— Exercise directions —
Write out the material exactly, without any of its pictures.

— Dataset extract —
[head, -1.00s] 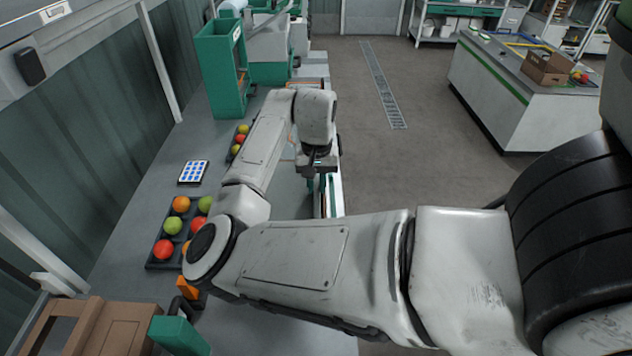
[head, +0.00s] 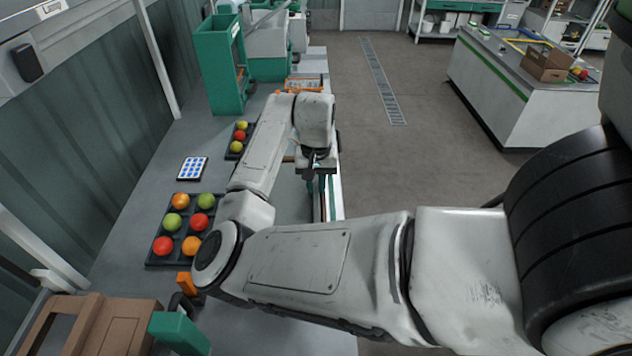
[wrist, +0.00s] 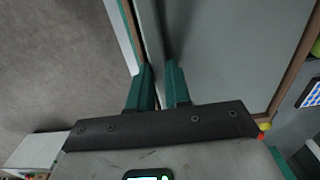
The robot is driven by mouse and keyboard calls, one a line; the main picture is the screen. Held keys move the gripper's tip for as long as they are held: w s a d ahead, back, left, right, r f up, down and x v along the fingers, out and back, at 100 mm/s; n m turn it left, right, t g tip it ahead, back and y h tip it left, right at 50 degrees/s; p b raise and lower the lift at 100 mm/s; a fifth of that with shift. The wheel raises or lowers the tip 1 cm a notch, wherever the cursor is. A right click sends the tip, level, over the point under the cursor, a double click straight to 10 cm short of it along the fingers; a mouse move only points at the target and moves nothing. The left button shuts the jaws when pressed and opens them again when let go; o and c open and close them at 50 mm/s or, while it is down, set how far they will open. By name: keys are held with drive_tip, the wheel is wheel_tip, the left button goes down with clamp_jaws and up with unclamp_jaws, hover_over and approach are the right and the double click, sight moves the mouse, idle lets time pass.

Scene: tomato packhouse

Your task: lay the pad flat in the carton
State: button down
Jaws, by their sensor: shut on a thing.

— Answer to the problem —
[head, -1.00s] 
[head, +0.00s] 
[wrist, +0.00s] 
The robot is driven by mouse and keyboard calls, one a line; the main picture is the screen. Held keys move the gripper's tip for as long as they are held: w s a d ahead, back, left, right, r f up, down and x v along the fingers, out and back, at 100 mm/s; n m turn it left, right, t g tip it ahead, back and y h tip it left, right at 50 degrees/s; p b raise and lower the lift at 100 mm/s; a fifth of that with shift. The wheel raises or lowers the tip 1 cm a notch, wherever the cursor is. A right click sends the tip, level, over the point under the cursor, a double click straight to 10 cm short of it along the fingers; a mouse move only points at the target and moves nothing. The left button shuts the jaws when pressed and opens them again when let go; o and c open and close them at 50 mm/s or, while it is down, set how far they will open. By name: keys are held with drive_tip, the wheel is wheel_tip, the left button goes down with clamp_jaws and up with unclamp_jaws, hover_over and approach are the right and the double click, sight moves the mouse, idle lets time pass.

Scene: tomato packhouse

Your task: lay the pad flat in the carton
State: button down
Jaws, by their sensor: shut on a thing.

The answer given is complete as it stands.